** RECORDS FOR PROCESSING **
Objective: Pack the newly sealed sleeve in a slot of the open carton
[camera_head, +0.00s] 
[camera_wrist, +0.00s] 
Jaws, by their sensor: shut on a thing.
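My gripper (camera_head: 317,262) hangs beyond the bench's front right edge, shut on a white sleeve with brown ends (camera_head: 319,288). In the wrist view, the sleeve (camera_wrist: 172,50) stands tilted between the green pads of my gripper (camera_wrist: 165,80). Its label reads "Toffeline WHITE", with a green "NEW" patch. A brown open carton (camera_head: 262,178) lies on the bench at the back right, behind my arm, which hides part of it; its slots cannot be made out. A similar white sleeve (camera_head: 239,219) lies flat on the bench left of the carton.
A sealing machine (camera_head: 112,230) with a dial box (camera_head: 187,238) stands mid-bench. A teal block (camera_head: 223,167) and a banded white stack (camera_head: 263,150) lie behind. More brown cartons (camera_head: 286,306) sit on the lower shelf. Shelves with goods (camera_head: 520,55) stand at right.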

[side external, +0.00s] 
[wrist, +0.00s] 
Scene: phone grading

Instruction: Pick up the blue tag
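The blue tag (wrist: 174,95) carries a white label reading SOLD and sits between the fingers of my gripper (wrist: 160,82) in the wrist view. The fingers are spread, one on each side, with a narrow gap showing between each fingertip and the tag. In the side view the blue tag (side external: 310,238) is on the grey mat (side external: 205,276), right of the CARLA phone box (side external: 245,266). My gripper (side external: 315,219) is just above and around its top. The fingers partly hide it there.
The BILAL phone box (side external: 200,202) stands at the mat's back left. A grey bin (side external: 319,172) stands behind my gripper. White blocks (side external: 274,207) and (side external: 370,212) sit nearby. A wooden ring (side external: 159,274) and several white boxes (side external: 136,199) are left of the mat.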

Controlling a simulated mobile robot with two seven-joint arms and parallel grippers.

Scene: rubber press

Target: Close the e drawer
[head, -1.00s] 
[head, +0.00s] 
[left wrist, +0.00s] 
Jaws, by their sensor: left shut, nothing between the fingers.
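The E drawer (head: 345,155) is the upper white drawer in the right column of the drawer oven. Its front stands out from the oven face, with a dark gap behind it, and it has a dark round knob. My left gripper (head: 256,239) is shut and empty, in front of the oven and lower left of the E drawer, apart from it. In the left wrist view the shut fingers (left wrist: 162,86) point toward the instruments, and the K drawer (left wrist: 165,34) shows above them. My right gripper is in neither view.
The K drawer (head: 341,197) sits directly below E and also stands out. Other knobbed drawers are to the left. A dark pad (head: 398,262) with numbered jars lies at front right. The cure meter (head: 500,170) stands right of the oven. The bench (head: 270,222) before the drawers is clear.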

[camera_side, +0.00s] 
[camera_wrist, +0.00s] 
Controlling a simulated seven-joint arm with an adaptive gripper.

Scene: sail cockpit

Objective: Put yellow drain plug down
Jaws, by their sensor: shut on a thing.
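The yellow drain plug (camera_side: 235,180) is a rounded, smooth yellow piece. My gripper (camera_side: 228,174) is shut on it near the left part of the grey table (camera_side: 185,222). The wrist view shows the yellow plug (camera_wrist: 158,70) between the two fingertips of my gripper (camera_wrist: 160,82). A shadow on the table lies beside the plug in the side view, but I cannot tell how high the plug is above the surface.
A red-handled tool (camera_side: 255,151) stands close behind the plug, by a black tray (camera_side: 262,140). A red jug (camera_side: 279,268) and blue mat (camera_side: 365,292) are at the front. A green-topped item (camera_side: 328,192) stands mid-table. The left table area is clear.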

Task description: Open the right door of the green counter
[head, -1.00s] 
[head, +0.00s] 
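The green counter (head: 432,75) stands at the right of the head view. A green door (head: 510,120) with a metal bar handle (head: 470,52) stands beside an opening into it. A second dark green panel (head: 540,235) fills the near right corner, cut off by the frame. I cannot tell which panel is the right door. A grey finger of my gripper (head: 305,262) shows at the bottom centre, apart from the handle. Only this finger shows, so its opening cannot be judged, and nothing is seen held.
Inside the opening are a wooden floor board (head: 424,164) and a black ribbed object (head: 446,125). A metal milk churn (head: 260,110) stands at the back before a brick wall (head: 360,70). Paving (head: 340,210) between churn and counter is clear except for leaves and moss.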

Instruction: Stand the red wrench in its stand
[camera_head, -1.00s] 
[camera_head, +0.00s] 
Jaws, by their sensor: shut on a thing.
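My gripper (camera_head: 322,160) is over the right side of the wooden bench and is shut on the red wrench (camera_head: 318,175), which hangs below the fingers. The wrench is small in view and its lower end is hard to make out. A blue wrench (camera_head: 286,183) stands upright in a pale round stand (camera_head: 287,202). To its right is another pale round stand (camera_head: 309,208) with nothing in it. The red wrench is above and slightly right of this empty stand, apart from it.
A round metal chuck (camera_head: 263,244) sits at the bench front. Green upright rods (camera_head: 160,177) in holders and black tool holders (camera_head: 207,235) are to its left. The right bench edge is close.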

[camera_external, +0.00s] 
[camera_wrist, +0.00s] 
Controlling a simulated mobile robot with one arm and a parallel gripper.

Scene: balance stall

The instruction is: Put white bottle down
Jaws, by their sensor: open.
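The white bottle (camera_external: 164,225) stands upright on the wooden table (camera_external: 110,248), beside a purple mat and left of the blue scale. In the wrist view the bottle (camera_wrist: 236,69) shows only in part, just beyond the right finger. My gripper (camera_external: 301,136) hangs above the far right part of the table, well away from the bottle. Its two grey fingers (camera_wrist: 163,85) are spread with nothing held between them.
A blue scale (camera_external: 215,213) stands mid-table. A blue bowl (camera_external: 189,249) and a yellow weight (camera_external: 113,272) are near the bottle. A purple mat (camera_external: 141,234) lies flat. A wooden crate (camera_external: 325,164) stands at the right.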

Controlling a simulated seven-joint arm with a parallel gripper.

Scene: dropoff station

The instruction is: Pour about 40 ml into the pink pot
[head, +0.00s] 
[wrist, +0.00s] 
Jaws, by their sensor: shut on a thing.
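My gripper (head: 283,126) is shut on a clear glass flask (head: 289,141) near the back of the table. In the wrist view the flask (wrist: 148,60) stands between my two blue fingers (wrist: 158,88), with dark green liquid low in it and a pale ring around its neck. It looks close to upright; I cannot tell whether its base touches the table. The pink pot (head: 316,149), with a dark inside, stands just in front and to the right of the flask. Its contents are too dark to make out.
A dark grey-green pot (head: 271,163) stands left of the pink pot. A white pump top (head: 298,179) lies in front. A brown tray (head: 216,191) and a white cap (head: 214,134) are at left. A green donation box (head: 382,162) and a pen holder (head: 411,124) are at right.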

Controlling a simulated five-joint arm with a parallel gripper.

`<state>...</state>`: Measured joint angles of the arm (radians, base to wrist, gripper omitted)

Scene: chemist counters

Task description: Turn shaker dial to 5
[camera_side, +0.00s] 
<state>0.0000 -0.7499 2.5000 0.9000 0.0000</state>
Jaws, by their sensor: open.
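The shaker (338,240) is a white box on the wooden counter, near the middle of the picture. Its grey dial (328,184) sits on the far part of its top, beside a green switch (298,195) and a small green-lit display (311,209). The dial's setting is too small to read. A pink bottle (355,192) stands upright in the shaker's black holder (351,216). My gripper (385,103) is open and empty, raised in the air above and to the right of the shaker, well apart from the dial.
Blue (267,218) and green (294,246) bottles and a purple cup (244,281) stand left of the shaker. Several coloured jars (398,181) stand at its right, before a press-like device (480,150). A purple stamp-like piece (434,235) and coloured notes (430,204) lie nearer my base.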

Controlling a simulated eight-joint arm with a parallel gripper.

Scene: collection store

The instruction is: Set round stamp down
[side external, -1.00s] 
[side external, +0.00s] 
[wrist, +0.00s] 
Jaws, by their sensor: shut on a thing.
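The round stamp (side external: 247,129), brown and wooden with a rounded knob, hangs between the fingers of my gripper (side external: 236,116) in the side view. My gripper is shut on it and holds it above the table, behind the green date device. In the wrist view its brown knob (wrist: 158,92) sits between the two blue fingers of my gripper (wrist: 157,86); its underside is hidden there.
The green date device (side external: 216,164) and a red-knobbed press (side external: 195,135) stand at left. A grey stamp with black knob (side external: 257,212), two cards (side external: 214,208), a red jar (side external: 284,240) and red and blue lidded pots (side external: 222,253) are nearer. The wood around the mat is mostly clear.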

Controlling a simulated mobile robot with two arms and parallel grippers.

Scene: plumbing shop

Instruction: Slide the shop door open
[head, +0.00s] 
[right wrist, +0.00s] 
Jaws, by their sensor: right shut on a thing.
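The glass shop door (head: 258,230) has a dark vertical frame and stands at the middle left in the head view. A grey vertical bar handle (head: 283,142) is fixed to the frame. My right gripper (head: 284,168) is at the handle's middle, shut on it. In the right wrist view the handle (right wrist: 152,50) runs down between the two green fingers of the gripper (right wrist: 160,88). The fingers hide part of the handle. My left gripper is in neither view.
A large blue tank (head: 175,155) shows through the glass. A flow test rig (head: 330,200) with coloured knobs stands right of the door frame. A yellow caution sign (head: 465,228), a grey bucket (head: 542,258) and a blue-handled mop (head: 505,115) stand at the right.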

** GOAL **
Extract, word for word, the line containing "Scene: rubber press", the line containing "[left wrist, +0.00s]", and every line between them.

** SOLVED PROBLEM **
Scene: rubber press

Target: Close the e drawer
[head, -1.00s] 
[head, +0.00s] 
[left wrist, +0.00s] 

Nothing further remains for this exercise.